Last weekend The Southern Festival of Books took over Nashville. The latest installment of #LitBeat takes you to Ta-Nehisi Coates’s panel there, on the importance of studying–but not romanticizing–history.
“Guilt and a feeling of never being satisfied with what you’ve done. And a sense that you are inadequate and a big phony. All useful for a writer. I’m always being edited by my inner nun.” An interview with the inimitable George Saunders, author of Tenth of December, on his approach to humor. Pair with: our own reviews of his stories.
Ta-Nehisi Coates wants to make America less stupid about the Civil War. He recommends five books we should all read to gain a better understanding of American history during this war and assures us that “I’ve tried to think very hard about readability, and to offer books you might actually complete.” So no excuses, start here
This week in book-related infographics, round 2: Lapham’s Quarterly takes a look at the day jobs of famous authors, among them T.S. Eliot, who was responsible for processing reports on German debt, and Charlotte Bronte, who had laundry fees deducted from her pay. Pair with our own Emily St. John Mandel‘s essay on “Working the Double Shift” and “all the strangely varied occupations that a person accumulates when the primary objective is not to establish a career, per se, but just to pay the rent while they’re working on a novel.”
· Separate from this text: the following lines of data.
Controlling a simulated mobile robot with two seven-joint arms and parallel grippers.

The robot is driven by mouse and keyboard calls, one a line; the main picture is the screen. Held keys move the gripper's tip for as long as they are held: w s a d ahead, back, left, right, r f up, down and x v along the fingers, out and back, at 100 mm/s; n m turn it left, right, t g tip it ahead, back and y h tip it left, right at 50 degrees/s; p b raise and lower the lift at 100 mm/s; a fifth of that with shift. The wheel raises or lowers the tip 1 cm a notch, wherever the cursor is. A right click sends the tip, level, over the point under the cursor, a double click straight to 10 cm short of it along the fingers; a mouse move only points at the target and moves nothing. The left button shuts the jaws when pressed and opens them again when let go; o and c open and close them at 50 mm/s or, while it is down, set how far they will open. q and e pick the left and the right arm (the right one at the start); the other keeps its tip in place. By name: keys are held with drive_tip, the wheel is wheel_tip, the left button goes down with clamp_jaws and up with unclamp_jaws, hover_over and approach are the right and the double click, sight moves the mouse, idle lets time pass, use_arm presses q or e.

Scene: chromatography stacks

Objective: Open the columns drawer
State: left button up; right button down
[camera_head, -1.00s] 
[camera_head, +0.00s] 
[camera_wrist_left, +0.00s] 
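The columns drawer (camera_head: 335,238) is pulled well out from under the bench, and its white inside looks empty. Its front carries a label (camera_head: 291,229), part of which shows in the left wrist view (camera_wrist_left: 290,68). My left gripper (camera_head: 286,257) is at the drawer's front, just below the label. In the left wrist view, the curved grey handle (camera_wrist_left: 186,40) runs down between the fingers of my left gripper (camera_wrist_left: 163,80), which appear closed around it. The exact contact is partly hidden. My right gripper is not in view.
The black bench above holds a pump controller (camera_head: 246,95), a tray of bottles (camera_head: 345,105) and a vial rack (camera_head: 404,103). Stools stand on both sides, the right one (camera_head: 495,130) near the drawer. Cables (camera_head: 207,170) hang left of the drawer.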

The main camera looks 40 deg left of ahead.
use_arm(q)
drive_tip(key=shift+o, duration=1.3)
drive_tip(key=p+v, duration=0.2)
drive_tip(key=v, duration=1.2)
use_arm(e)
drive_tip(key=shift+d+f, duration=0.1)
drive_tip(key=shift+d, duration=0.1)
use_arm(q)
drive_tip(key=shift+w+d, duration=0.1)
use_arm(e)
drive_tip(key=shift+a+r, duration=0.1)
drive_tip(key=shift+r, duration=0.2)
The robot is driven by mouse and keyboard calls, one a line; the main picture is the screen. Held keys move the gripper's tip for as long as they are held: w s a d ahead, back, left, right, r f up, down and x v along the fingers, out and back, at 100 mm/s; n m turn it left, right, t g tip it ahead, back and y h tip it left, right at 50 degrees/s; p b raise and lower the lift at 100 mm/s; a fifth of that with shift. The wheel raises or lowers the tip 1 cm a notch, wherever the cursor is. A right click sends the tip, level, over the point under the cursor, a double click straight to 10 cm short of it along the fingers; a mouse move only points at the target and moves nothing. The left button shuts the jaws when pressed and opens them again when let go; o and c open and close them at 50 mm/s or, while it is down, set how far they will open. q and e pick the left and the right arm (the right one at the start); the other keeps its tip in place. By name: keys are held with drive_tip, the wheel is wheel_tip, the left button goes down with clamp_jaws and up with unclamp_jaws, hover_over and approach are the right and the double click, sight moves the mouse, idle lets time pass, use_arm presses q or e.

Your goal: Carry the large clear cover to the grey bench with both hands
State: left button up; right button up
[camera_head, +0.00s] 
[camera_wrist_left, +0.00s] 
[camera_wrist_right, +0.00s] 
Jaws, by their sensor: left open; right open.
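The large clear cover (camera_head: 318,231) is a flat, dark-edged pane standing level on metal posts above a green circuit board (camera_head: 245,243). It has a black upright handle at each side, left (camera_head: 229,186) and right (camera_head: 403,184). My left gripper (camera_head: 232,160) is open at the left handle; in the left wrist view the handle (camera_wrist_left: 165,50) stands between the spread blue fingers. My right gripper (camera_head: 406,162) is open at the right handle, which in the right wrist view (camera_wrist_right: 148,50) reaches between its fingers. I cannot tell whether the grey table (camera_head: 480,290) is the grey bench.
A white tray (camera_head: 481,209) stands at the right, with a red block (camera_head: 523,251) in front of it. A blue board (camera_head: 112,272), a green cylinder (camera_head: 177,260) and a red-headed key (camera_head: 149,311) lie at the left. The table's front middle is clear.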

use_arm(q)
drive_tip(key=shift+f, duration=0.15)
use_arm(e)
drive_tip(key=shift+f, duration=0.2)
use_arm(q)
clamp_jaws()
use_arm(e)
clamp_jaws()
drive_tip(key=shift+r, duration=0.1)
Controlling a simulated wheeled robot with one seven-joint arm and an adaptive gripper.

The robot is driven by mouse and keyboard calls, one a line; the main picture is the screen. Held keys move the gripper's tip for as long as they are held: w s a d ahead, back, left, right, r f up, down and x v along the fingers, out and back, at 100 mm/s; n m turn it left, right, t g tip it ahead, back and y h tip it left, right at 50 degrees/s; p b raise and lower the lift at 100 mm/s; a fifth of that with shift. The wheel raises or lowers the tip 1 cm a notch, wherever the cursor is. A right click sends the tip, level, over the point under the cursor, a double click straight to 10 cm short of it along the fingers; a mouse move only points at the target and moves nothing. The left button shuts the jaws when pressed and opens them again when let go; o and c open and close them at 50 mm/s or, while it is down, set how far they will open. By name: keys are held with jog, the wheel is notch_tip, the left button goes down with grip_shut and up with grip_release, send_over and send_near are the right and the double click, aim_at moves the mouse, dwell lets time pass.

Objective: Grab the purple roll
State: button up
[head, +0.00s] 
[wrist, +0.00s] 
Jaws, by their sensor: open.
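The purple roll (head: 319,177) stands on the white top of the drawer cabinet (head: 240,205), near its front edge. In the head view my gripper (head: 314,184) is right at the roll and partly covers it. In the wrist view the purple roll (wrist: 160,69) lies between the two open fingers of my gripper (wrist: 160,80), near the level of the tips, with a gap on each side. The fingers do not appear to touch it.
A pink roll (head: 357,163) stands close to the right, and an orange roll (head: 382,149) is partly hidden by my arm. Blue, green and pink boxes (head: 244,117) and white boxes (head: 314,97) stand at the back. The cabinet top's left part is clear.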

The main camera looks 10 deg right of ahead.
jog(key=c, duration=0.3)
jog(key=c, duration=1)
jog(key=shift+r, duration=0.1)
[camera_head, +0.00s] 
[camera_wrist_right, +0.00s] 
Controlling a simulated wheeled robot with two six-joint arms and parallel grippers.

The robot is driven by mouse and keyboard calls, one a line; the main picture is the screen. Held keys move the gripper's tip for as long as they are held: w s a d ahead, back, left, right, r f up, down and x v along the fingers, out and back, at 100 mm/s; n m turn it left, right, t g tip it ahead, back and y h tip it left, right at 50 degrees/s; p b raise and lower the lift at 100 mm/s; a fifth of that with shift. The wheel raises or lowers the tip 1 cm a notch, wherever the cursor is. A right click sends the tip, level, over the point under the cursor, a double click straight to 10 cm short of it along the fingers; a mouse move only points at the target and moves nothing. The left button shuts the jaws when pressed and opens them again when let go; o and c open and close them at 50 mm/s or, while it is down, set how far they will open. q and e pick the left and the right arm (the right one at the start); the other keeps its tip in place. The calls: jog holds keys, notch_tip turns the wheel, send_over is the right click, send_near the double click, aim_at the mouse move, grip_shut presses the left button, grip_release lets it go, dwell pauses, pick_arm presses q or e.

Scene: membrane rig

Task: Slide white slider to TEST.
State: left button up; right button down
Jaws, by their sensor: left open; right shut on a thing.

Ever since the advent of modern neuroscience, the language of the brain scientist has entered our common vocabulary. Words and phrases like “synapse,” “chemical imbalance” and “hardwired” point to its relevance in contemporary culture. At Page-Turner, a look at how cognitive language and our notion of attention affects the way we think about fiction and music, with particular reference to On Beauty by Zadie Smith and Orfeo by Richard Powers.
Fans of Seinfeld and Arrested Development might be interested in It’s Always Sunny in Philadelphia, a comedy about a band of hapless, self-interested pub owners in which slapstick hijinks obscure the fact that nothing much ever happens (for example: a wheelchair race/brawl in a mall between two characters pretending to be handicapped to get girls). The first episode of the fifth season premiers this Friday but you can watch past episodes free at FX.